The camp experience can transform the children’s vision of their own potential, Bohlin said. He recalled one 8-year-old camper who was stunned to realize that the camp was run by deaf adults.

“He said to me and Josh, ‘Are you both deaf?’ and I said yes, and he said, ‘What about them?’ I said, ‘Yeah, them, too.’ And he said, ‘I thought deaf people died younger.’ ”

Lounging on the grass during swim time — while intermittently besieged by younger campers begging him to come and swim — Darris Winship, 16, said “people often think deaf people are stupid, that they can’t be ‘normal.’ But we are so capable. My dad is completely deaf and mute, and he’s so talented with his hands, woodworking, drawing, painting, gardening.”
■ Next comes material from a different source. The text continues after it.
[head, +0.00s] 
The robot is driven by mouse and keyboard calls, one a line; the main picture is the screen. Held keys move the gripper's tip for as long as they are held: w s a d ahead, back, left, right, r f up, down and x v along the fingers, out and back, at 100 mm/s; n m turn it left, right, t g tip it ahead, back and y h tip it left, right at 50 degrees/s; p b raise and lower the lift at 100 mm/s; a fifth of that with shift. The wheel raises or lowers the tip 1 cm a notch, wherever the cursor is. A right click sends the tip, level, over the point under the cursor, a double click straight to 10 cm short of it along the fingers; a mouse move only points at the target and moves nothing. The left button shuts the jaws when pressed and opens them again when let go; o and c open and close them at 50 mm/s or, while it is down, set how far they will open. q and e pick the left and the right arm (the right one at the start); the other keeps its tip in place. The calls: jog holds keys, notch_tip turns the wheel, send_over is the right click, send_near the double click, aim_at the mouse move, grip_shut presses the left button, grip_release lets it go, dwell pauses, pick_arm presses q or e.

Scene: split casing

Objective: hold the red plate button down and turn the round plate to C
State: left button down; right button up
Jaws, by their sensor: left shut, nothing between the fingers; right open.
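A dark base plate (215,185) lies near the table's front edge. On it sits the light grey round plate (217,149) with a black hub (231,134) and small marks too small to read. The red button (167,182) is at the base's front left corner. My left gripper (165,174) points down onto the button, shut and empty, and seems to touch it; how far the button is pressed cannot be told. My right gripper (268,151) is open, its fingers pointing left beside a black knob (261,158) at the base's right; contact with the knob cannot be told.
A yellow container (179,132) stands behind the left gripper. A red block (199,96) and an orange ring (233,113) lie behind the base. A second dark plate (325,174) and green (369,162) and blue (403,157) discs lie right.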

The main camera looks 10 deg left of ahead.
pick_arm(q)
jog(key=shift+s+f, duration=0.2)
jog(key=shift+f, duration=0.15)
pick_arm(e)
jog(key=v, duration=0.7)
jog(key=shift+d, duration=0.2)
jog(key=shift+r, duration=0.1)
The deaths of Seal and his friends in Lewiston last year focused new attention on Maine’s deaf community and its needs, because deaf people struggled to access information after the shooting. Matt Webster, a camp counselor and deaf community advocate, said he is pushing the state to do a better job of informing them in future emergencies.

In the wake of their losses, Liz Seal said, Maine’s deaf community has grown closer, with more frequent, better attended gatherings. This fall, she plans to compete on a cornhole team like her husband’s.

First, though, she savored watching her children, and the other campers Joshua Seal knew well, revel in their week at camp together. When memories surfaced, the campers spoke of him instead of tiptoeing around the subject.

“It’s refreshing, their candid way of being,” she said.